Directions for this task:
Copy out the data below as written; omit any images.

Collected data:
· · ·
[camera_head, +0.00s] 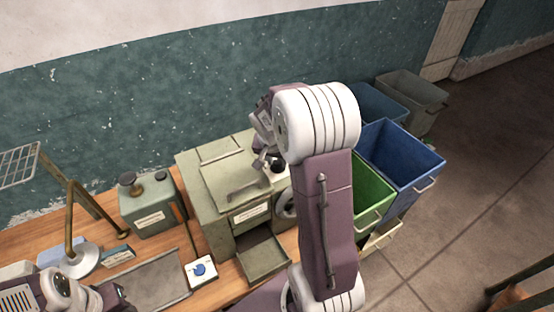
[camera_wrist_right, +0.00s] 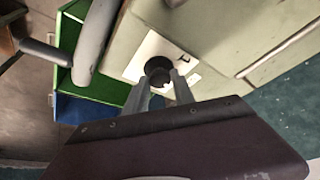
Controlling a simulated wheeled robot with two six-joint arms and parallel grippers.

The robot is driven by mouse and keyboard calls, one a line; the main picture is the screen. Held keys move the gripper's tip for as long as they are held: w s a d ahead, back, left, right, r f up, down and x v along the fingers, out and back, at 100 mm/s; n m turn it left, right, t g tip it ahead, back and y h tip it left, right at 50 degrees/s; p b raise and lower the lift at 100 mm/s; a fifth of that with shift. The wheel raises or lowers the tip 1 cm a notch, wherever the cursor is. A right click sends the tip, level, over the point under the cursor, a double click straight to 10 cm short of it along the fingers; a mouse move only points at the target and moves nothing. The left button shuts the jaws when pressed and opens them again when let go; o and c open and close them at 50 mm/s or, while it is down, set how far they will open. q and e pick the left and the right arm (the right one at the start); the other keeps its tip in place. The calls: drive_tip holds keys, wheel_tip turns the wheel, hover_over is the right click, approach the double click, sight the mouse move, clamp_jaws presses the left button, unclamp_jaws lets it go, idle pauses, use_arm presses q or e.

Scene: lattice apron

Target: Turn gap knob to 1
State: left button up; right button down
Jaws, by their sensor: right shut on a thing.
· · ·
Full solution:
[camera_head, +0.00s] 
[camera_wrist_right, +0.00s] 
Controlling a simulated wheeled robot with two six-joint arms and parallel grippers.

The robot is driven by mouse and keyboard calls, one a line; the main picture is the screen. Held keys move the gripper's tip for as long as they are held: w s a d ahead, back, left, right, r f up, down and x v along the fingers, out and back, at 100 mm/s; n m turn it left, right, t g tip it ahead, back and y h tip it left, right at 50 degrees/s; p b raise and lower the lift at 100 mm/s; a fifth of that with shift. The wheel raises or lowers the tip 1 cm a notch, wherever the cursor is. A right click sends the tip, level, over the point under the cursor, a double click straight to 10 cm short of it along the fingers; a mouse move only points at the target and moves nothing. The left button shuts the jaws when pressed and opens them again when let go; o and c open and close them at 50 mm/s or, while it is down, set how far they will open. q and e pick the left and the right arm (the right one at the start); the other keeps its tip in place. The calls: drive_tip holds keys, wheel_tip turns the wheel, hover_over is the right click, approach the double click, sight the mouse move, clamp_jaws presses the left button, unclamp_jaws lets it go, idle pauses, use_arm presses q or e.

Scene: lattice apron

Target: Turn gap knob to 1
State: left button up; right button down
Jaws, by their sensor: right shut on a thing.

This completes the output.